With sinking duck boats in Missouri last year and the death of divers on the Conception this week, one would expect a bipartisan movement by Congress and the White House toward safer ships and regulations.
Instead, in an uncommon bipartisan move, Democrats and Republicans joined together recently and horrified marine safety experts by quietly sponsoring special legislation that overrides the most basic of Coast Guard safety regulations:
Don’t let passengers stay overnight on passenger ships made largely of wood.
The bill allows an old Mississippi river boat with a wooden superstructure, the Delta Queen, to sail again. The bill allowing the Delta Queen back onto the nation”s waterways was signed by President Trump in December.
The vessel is expected to set sail after refurbishments in 2020, but safety experts are adamant that no amount of overhauls can make the ship safe.
For example, Homeland Security officials testified that even with repairs, the Delta Queens boilers “open directly to the aged and dry wood structure,” and that “a fire within any one compartment could readily spread horizontally and vertically” and that the only way off the ship is via a gangway that would run “directly through the likely location of the fire.”
The Delta Queen, which has a steel hull, horrifies Coast Guard safety experts because of its all-wood superstructure construction. Such vessels were outlawed in 1966 after a horrific tragedy when the SS Yarmouth Castle burned in the Caribbean, killing 90 in a huge fire. The Delta Queen ran with exemptions until 2008 when it was finally shut down by regulators.
“The use of wood construction, even when supplemented by other fire safety measures, has failed time and again to provide an acceptable level of safety for United States citizens carried on board ships,” read a 2017 DHS communication to lawmakers who oversee the Coast Guard.
The exemption, sponsored by among others then Senator Claire McCaskill was attached to the Coast Guard’s authorization bill. So in order to pass the bill to keep the Coast Guard going, legislators in effect voted to remove the river boat from basic Coast Guard rules.
The exemption was seen by its sponsors as a noble attempt to rejuvenate tourists trade and spirt along the Mississippi by allowing a floating piece of history to make stops as it cruises up and down the river, more than 150 passengers staying on board overnight.
Even in the wake of the duck boat tragedy in Misssouri, the Missouri delegation, pushed hard for the fire-safety exemption arguing the wooden ship could bring revenue and jobs to their state.
Former Missouri Democratic Sen. Claire McCaskill led the charge to exempt the Delta Queen from fire-safety rules even though following the Table Rock Lake tragedy, she argued for tougher duck boat standards.
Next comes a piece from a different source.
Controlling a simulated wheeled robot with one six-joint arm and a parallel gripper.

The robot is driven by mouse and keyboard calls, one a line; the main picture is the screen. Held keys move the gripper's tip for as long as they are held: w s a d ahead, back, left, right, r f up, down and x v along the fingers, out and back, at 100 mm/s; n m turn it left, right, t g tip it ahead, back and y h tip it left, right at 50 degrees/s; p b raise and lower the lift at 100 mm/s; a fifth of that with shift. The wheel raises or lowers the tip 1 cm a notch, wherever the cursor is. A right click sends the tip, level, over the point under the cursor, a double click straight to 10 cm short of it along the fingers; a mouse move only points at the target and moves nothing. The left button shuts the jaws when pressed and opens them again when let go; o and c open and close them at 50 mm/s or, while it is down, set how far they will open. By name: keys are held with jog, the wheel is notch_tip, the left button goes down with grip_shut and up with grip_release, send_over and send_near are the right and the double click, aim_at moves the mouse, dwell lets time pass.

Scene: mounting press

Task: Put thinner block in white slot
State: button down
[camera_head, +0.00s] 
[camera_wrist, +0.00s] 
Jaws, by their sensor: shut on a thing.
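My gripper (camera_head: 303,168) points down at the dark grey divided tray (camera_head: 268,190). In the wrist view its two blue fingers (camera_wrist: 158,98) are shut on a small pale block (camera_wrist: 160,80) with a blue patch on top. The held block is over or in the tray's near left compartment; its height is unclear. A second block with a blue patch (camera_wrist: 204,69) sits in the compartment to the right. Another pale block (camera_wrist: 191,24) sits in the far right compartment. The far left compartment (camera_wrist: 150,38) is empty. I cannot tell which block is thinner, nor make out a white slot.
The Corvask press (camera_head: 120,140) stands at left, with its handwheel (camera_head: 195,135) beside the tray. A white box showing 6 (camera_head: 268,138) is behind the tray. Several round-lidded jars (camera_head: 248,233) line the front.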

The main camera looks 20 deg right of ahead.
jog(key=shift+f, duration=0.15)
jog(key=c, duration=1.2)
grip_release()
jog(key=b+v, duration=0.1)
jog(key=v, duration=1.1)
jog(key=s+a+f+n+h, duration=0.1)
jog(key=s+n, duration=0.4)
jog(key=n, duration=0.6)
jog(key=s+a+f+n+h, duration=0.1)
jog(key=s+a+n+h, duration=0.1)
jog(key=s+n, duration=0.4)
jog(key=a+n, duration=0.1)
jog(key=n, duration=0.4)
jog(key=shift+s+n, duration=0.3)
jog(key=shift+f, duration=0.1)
The move was widely popular with politicians, citizens groups and some newspapers along the river. Few safety qualms were raised in these campaigns.
McCaskill noted that safety improvements will be required for the Delta Queen– but critics say those would take a long time to go into effect and even then would be inadequate to prevent fire.
The article written in Roll Call sketches a clear conflict between legislators and the Coast Guard and the Department of Homeland Security brass.
“We do not support an exemption for any vessel that would increase the risk, particularly of fire at sea,” Rear Adm. Paul Thomas, the Coast Guard’s assistant commandant for prevention policy, told a House panel May 3 2017.
Even supporters of the Delta Queen’s use as an overnight cruise ship concede the boat does not pass safety muster. The bill, in fact, requires that the following sign be posted in every stateroom on the Delta Queen: “THIS VESSEL FAILS TO COMPLY WITH SAFETY RULES AND REGULATIONS OF THE U.S. COAST GUARD.”